• _Task instructions_
Quote precisely the final stretch of the listing: start at the line containing "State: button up" and stop after the last line.

[Start of The input]

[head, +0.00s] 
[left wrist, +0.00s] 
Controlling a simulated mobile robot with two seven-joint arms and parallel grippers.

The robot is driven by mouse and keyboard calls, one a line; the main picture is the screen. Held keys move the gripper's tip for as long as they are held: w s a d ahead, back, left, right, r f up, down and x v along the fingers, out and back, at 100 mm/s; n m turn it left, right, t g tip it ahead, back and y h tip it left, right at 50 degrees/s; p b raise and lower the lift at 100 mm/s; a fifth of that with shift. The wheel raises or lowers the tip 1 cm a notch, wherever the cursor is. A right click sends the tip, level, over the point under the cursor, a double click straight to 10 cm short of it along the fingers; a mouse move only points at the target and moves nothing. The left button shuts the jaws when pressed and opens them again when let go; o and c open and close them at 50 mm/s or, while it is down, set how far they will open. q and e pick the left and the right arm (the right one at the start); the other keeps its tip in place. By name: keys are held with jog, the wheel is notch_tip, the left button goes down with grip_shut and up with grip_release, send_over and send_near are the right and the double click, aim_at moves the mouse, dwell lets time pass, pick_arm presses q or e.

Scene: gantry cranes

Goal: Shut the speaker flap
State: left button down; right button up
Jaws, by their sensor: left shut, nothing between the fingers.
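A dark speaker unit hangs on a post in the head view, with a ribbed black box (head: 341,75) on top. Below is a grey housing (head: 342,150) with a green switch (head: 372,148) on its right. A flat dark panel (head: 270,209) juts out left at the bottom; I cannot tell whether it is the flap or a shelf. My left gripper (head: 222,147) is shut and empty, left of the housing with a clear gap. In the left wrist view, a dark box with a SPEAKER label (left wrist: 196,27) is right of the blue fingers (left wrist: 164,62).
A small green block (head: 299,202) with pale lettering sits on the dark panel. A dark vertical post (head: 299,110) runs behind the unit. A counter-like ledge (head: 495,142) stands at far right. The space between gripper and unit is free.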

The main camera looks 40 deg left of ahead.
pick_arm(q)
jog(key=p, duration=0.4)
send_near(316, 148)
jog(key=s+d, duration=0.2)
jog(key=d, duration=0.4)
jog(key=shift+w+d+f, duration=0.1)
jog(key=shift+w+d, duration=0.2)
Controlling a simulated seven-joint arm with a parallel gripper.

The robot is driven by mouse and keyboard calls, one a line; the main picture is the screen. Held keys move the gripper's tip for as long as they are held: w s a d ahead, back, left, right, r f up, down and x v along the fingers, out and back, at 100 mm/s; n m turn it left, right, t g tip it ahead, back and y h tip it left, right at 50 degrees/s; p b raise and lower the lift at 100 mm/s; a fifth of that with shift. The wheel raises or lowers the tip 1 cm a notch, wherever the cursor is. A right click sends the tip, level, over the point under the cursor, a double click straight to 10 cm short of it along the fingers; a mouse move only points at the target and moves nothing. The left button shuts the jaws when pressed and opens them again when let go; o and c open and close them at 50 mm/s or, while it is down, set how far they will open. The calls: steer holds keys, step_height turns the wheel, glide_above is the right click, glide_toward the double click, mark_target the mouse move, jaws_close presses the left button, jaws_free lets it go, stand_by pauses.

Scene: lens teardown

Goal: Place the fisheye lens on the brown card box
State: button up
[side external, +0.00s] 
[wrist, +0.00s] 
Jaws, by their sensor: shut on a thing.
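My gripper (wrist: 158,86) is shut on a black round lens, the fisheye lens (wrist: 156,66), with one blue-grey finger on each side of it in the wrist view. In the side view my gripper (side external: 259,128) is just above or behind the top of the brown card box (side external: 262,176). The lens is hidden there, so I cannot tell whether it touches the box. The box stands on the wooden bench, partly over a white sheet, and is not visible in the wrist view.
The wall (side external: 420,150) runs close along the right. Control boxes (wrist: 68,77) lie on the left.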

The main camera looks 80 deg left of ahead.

[End of The input]

• _Expected output_
State: button up
[side external, +0.00s] 
[wrist, +0.00s] 
Jaws, by their sensor: shut on a thing.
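My gripper (wrist: 158,86) is shut on a black round lens, the fisheye lens (wrist: 156,66), with one blue-grey finger on each side of it in the wrist view. In the side view my gripper (side external: 259,128) is just above or behind the top of the brown card box (side external: 262,176). The lens is hidden there, so I cannot tell whether it touches the box. The box stands on the wooden bench, partly over a white sheet, and is not visible in the wrist view.
The wall (side external: 420,150) runs close along the right. Control boxes (wrist: 68,77) lie on the left.

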The main camera looks 80 deg left of ahead.

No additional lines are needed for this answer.